I can give a student a test on any given day, but it is only a snap-shot of their knowledge.  If that student comes up to me and says, “Mr. H., I am going to do bad on this test today because of X, or Y,” I need to make the professional judgment in deciding whether or not this student should get another chance to show me what they know.  Depending on the situation, and sometimes the student, she or he may get another shot.  These are decisions I make as a teacher because I know how the assessment matches the curriculum I teach, and because I know how my students learn it.

However, an institution such as the motorcycle school isn’t responsible for my success on the riding test, just like they are not responsible if I crash my motorcycle. Their school cannot be punished and their curriculum isn’t in jeopardy if I do not pass the exam. Yet high schools and teachers are held responsible by our districts, and federal and state laws if our students do not do well on standardized tests. Curricular decisions and school policies are being made irresponsibly by non-educators who claim they know what students do not know, because there is money at stake.

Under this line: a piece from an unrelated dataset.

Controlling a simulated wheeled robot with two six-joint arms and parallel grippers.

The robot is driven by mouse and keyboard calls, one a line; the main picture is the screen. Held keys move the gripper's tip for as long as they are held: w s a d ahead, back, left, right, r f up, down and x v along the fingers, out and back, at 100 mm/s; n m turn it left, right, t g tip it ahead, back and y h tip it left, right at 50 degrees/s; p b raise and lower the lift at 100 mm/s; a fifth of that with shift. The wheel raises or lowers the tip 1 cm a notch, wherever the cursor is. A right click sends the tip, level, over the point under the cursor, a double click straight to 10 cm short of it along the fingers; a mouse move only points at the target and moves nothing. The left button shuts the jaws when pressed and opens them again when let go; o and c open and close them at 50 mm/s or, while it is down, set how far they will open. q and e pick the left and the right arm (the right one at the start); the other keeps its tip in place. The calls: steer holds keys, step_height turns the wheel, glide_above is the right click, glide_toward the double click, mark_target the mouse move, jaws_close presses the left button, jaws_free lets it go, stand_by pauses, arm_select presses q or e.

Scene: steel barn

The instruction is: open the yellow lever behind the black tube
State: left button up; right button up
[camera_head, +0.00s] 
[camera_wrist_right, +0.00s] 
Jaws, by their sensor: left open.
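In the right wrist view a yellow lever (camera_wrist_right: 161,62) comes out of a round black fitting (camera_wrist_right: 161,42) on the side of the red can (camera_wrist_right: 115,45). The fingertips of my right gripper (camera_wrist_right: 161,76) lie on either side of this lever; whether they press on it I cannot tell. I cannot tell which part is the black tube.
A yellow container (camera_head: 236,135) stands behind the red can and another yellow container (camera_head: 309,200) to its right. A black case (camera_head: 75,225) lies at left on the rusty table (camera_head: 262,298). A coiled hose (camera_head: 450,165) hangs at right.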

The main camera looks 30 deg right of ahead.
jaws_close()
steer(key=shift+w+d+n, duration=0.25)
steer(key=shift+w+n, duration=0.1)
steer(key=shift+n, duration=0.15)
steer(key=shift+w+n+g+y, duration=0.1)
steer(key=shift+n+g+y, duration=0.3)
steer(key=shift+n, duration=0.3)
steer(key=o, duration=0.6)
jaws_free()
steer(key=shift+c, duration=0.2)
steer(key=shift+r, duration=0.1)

Since the year I got the Sneaky Cheetah, states’ legislators have been scrambling in competition, and promising the moon in sweeping education reforms in response to Secretary of Education Arne Duncan dangling the Race to the Top carrot of federal edu-dollars.
They look at tests and call it “data.” Data can inform decisions, but should not drive it. By tying test scores to school funding, we are devaluing the learning that takes place.

If the motorcycle riding school were to change their priorities so that more students passed the test students would be less prepared for life-long riding, and we could expect more accidents on the roadway.

But I did pass the IL Motorcycle Riding Exam. Woo-hoo!

That test didn’t teach me to ride.  It was an experienced instructor with a small group of students and a scaffolded, high-quality curriculum.  If schools can provide those three things than none of use should worry about the tests, and everyone can have an awesome summer.